Howard Dean, who pioneered the national Internet campaign, is finding out that the Internet is a double-edged sword, as reported by Newsweek and MS-NBC:
You live by the Internet, you die by the Internet. Just ask Howard Dean. One minute, the Democratic presidential hopeful is harvesting new voters, and campaign contributors, online. The next, he’s being haunted by tech-savvy turntablists. Since his kinda-crazy concession speech in Iowa on Monday night, a bunch of audio files mixing music to his exhortations have been circulating on the Web. “We’re going to South Carolina and Oklahoma and Arizona and North Dakota and New Mexico. We’re going to California and Texas and New York!” It's the type of stuff you’d hear at nightclubs, not political rallies. The highlight? Repeated splicing and dicing of Dean’s “Yeagh!” outburst. ...Thanks for inventing the Internet, Al!
Fellow Northern Alliande blogger James Lileks gets a big mention and the best recommendation for his hot dance mix, Yeagh, and the article provides a link to a shorter entry from Jonathan Barlow. Howard Stern remixed Dean's strangled war cry as well, and yesterday I listened to yet another mix on the KQ Morning Show on my way to work.
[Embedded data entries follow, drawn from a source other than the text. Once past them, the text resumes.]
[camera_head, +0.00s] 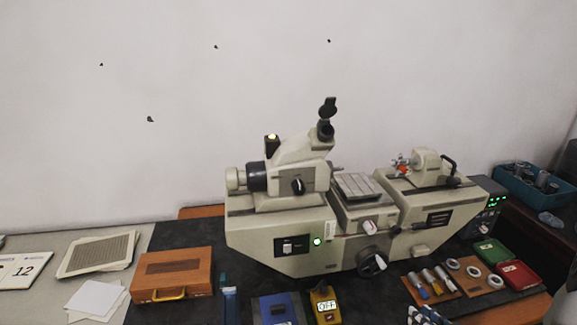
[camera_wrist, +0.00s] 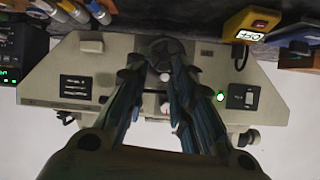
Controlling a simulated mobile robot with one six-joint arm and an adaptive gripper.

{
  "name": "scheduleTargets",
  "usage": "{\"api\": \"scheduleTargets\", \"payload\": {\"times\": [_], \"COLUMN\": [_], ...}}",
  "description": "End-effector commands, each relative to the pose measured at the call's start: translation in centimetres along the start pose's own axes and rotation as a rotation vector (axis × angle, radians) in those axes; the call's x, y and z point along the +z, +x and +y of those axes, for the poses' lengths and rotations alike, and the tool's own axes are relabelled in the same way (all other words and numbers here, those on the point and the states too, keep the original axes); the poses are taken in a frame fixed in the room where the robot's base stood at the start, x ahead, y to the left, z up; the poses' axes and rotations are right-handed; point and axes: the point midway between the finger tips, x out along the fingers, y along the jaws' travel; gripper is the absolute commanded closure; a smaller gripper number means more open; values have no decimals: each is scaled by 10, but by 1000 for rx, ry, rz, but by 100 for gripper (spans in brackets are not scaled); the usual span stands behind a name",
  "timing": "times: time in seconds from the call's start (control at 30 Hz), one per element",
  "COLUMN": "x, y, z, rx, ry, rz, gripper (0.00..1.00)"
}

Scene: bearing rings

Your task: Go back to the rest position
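My gripper (camera_wrist: 157,75) shows in the wrist view with its two dark blue-grey fingers apart and nothing between them. The front of the beige measuring machine (camera_wrist: 75,82) shows beyond the fingers, upside down in this view. In the head view, striped blue-black pieces at the bottom edge (camera_head: 428,315) may be my fingertips; I cannot tell for sure. The machine (camera_head: 330,235) stands in the middle of the table. Several metal bearing rings (camera_head: 473,271) lie on brown boards to its right front. No ring is in my gripper.
A wooden case (camera_head: 172,272) lies left of the machine. A yellow meter reading OFF (camera_head: 325,305) lies in front, also in the wrist view (camera_wrist: 252,25). Green (camera_head: 491,251) and red (camera_head: 518,274) boxes lie at right. A blue bin (camera_head: 528,187) stands behind them.

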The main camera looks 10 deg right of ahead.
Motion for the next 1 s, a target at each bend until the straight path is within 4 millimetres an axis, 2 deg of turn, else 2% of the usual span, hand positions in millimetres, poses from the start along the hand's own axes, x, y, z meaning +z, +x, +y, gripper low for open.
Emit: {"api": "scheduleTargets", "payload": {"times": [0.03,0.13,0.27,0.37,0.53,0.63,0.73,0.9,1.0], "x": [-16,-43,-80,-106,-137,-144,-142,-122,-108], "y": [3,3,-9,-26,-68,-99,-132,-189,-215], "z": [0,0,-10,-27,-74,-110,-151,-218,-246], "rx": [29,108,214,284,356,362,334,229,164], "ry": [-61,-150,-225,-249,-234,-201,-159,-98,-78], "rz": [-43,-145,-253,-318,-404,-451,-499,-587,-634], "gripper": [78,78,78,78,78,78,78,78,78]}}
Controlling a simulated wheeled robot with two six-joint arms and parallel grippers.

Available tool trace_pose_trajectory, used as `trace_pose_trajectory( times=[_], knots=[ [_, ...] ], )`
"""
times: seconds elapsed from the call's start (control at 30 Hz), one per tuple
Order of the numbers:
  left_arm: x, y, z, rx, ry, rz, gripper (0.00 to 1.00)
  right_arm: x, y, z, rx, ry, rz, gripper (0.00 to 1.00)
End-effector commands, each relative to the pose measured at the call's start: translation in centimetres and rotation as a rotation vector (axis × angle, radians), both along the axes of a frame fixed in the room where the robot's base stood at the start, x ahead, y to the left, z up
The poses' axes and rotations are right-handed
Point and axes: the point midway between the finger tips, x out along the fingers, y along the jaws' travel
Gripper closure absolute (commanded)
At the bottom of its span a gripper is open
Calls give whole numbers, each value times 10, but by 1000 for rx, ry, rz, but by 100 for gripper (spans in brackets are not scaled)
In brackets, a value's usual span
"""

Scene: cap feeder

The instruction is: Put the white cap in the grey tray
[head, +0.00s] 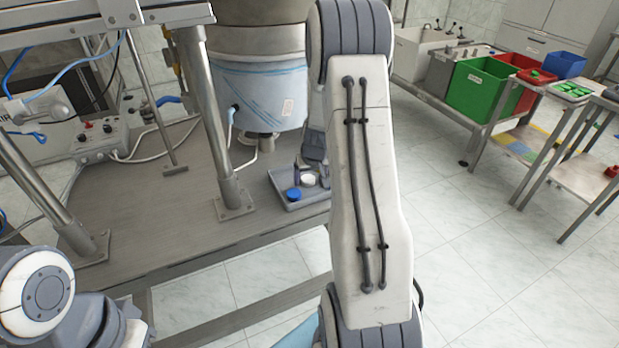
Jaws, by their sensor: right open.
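The grey tray (312,197) sits on the metal table, left of my right arm, which hides its right part. The white cap (308,180) shows inside the tray, toward its back. A blue cap (293,194) is in the tray in front of it, to the left. My right gripper (309,172) is open at the tray, with its fingers close around or just behind the white cap. I cannot tell whether they touch it. My left gripper is out of view; only part of the left arm shows at lower left.
The blue-and-steel feeder bowl (258,90) stands behind the tray. A steel post (215,130) rises left of it. A control box (98,138) is at the left. Green bin (483,90) and side tables stand far right. The table front is clear.

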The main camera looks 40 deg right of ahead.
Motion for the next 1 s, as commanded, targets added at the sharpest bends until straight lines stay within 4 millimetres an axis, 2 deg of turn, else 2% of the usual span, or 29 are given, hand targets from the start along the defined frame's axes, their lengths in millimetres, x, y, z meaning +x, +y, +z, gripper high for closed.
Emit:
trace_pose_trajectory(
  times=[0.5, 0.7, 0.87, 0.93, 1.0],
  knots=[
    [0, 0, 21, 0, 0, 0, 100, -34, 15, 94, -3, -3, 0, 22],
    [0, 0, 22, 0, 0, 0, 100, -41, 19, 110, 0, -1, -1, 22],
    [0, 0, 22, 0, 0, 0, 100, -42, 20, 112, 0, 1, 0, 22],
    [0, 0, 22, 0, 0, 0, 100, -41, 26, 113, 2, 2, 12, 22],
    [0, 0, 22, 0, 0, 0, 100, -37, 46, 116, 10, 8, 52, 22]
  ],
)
Dean managed to do what Iowa voters could not: he has made himself into a national joke. New Hampshire seems to be laughing; CNN reports today that Kerry has vaulted to a 10-point lead against Dean:
The Massachusetts senator leads the former Vermont governor 31 percent to 21 percent in a poll conducted Tuesday and Wednesday, following Monday's caucus victory. Retired Gen. Wesley Clark was third in the poll with 16 percent, followed by Sen. John Edwards at 11 percent and a badly slumping Sen. Joe Lieberman with 4 percent.In last week's pre-Iowa poll, Dean was the front-runner at 29 percent. Clark was No. 2 at 20 percent, with Kerry third at 15 percent.
Kerry has passed both Dean and Clark, who also seems to be fading -- as I predicted earlier -- now that New Hampshire voters have an un-Dean option that doesn't require supporting a nut like Clark, whose recent outrageous statements have been largely ignored by the media as it focused on Iowa. Edwards seems to be building up to a stronger showing; he's bounced up a couple of percentage points since Iowa, although well within the margin of error.
The verdict: Dean is in trouble -- and so is Clark. At least they're not Lieberman, whose campaign is just about dead.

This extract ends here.